Theodore Roosevelt
By. The honorable Demarcko Edwards
Theodore Roosevelt's early life
Theodore Roosevelt was born on October 27, 1858, in New York City to parents Theodore Roosevelt, Sr., and Martha Bulloch Roosevelt. Both his parents came from wealthy families, his father's ancestors having settled on Manhattan Island in 1644. Teedie, as he was called as a child, was sickly growing up. He suffered primarily from asthma, but also from stomach pains and headaches. His inability to breathe often kept him indoors, and he turned to reading books for amusement. He came to love reading and learning. In 1876 young Roosevelt moved to Cambridge, Massachusetts, and enrolled in Harvard University. During his third year at Harvard he met and fell in love with his future wife, Alice Hathaway Lee. Teddy graduated from Harvard in 1880.
Roosevelt's political stance
Roosevelt was a supporter of the growing suffrage movement that happened under his watch, though the 19th Amendment (giving women the right to vote) didn’t happen until a couple of years after he left office. Roosevelt also supported desegregation in the South, though it would be decades after his death until that occurred. Furthermore, he was the first president to invite a black person to the White House–Booker T. Washington.
His contribution to his time
- Trust-Busting - While TR was the US Attorney General, he went after large corporations with a ferocious intensity. While he was president, the aggressive enforcement of the Sherman Anti-Trust Act continued under his tutelage. In fact, he saw himself as a "steward" to all people -- laborers and wealthy alike. Legally and politically speaking, the Sherman Anti-Trust Act was an unprecedented use of the federal power to regulate interstate commerce. We have TR to thank for aggressively using federal power to govern.
- Expansion of Executive Power - Trust-busting is just one expample of how TR expanded the Executive Branch's powers. He used his executive powers to establish national parks. TR was also known to exercise his personal charisma to wrangle reform from Congress. (He didn't have a very high opinion of Congress.)
- Interventionist Foreign Policy - TR started the tradition of interventionist foreign policy. When a revolution in Panama put the Canal up for grabs, TR seized upon that opportunity to establish an American right-of-way. He even negotiated the end of the Russo-Japanese war and won a Nobel Peace Prize for his troubles. He was the first world leader to submit a complaint to the Hague, legitimizing international law.
- Consumer Protection (Food) - he advocated and helped pass the Meat Inspection and Food and Drug Acts.
- National Parks - TR transferred millions acres (!) to the federal government for wildlife and nature conservation. He was truly the first (and perhaps the only) "environmentalist" in office.
- Agencies - He set up the Departments of Commerce and Labor.
- Naval Power - TR, as the Commander-in-Chief, built up the Navy to a point where America had one of the best Navies in the world. An invaluable legacy during WWI and WWII.

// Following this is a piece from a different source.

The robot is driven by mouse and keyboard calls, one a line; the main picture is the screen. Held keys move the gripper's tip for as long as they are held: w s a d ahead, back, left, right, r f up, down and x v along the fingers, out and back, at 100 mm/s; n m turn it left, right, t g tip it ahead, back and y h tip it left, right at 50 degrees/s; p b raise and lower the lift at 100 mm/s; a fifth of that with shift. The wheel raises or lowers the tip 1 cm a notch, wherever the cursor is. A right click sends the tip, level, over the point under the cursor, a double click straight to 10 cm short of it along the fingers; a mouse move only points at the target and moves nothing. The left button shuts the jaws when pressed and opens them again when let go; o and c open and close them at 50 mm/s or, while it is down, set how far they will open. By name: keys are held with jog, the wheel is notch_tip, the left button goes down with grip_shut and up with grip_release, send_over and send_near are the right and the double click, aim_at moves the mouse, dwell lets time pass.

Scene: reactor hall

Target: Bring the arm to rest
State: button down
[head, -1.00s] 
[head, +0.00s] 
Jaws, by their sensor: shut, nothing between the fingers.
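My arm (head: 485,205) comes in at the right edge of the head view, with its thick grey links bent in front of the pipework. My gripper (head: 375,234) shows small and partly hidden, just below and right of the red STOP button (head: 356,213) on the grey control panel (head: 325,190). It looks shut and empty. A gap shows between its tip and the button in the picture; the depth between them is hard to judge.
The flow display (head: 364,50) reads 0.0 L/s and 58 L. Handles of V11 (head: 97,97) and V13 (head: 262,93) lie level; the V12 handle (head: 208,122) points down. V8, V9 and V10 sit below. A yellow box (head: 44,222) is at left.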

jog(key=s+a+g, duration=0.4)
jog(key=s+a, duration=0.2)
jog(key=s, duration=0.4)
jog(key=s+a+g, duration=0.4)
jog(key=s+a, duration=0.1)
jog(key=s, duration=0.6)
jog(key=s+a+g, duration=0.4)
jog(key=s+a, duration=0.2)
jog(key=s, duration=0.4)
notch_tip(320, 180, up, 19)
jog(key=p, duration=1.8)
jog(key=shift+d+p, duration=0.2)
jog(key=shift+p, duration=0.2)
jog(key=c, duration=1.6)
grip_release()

- Formation of a Short-Lived 3rd Party (*) - When Taft, TR's protege, didn't follow in TR's reformist path, TR left the Republican party and formed the Progressive Party. Under the Progressive/Bull-Moose banner, TR ran for presidency against Taft and Woodrow Wilson. Many historians think that TR siphoned away so many votes from Taft that Wilson ended up winning the Presidency. Just think, TR did it better than Nader.
Are the effects of his administration still felt today
Yes, because he established so many parks and wild life reserves. It should be a crime to go to your state park and not realize teddy made this possible.
Was he a Good president?
Yes, Because also made the executive branch the center of American politics. Without him congress would still be the most powerful branch of the government.
what did his opponents say?
A focus on Roosevelt and the Republican Party obscures the origins of progressive reform, as well as the most persistent sources of its strength. The effort to tame unbridled capitalism originated not in the mind of Theodore Roosevelt but in the rural Midwest and South—in the Populist movement of the 1890s. It was absorbed and carried forward by the populist wing of the Democratic Party. Under Bryan’s leadership, the Democrats took a left turn in 1896; they remained committed to a progressive agenda until World War I.
what are some things you can learn from his presidency?
Roosevelt was a fine president he not only focused on the middle class but America as a whole from nature and schooling to the national debt. He didn't care what all his doubters said he demonstrated courage just as he did fighting for this country as a commander in the military,
Quotes from his presidency.
1. “If you could kick the person in the pants responsible for most of your trouble, you wouldn’t sit for a month.”
2. “Courage is not having the strength to go on; it is going on when you don’t have the strength.”
3.“No one cares how much you know, until they know how much you care.”
4. “Far and away the best prize that life has to offer is the chance to work hard at work worth doing.”